>> Start Given data

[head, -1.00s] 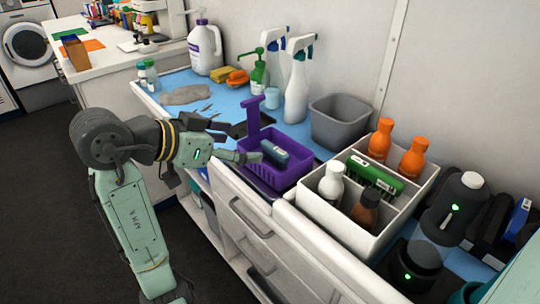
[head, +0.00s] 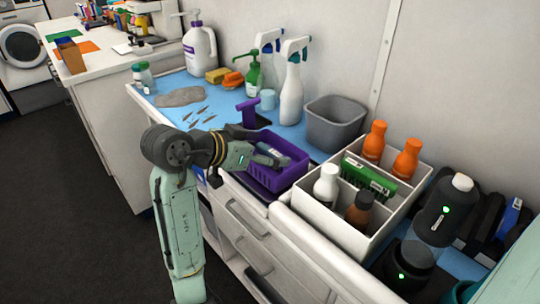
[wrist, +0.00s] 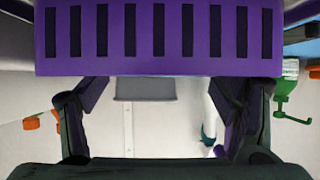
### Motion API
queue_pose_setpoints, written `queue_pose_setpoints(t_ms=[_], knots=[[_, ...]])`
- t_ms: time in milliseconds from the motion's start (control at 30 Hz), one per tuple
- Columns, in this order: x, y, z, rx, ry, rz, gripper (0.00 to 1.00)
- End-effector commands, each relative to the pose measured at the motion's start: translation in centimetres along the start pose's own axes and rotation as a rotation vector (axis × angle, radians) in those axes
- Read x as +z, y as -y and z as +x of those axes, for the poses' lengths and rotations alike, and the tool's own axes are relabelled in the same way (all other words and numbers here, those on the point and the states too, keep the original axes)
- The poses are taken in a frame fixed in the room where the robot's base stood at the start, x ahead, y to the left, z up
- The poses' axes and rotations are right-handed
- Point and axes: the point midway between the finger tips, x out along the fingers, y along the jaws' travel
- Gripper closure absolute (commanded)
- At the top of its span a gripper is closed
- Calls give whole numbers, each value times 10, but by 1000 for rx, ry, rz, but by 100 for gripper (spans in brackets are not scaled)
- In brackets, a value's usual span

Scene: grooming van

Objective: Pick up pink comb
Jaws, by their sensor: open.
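I cannot make out a pink comb in either view. A purple slotted basket (head: 262,181) with an upright handle stands on the blue mat near the counter's front edge, with a dark item inside partly hidden by my gripper. My gripper (head: 266,157) is at the basket in the head view; its fingers are hard to make out there. In the wrist view my gripper (wrist: 160,95) has its fingers wide apart with nothing between them. The slotted basket wall (wrist: 156,66) spans the top of that view, just beyond the fingertips.
A grey cloth (head: 181,97) and several thin tools lie left.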

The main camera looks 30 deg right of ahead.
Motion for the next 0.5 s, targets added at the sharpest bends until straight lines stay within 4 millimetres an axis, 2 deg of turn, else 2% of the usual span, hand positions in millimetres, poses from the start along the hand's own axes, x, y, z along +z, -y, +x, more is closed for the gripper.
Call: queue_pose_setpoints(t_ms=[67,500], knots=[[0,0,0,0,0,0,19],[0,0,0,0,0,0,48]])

>> End Given data

**Stated problem**
Please take the lines from the beginning of the data above through the line holding "- Gripper closure absolute (commanded)" and transcribe them exactly, without any pictures.

**Answer in full**
[head, -1.00s] 
[head, +0.00s] 
[wrist, +0.00s] 
### Motion API
queue_pose_setpoints, written `queue_pose_setpoints(t_ms=[_], knots=[[_, ...]])`
- t_ms: time in milliseconds from the motion's start (control at 30 Hz), one per tuple
- Columns, in this order: x, y, z, rx, ry, rz, gripper (0.00 to 1.00)
- End-effector commands, each relative to the pose measured at the motion's start: translation in centimetres along the start pose's own axes and rotation as a rotation vector (axis × angle, radians) in those axes
- Read x as +z, y as -y and z as +x of those axes, for the poses' lengths and rotations alike, and the tool's own axes are relabelled in the same way (all other words and numbers here, those on the point and the states too, keep the original axes)
- The poses are taken in a frame fixed in the room where the robot's base stood at the start, x ahead, y to the left, z up
- The poses' axes and rotations are right-handed
- Point and axes: the point midway between the finger tips, x out along the fingers, y along the jaws' travel
- Gripper closure absolute (commanded)

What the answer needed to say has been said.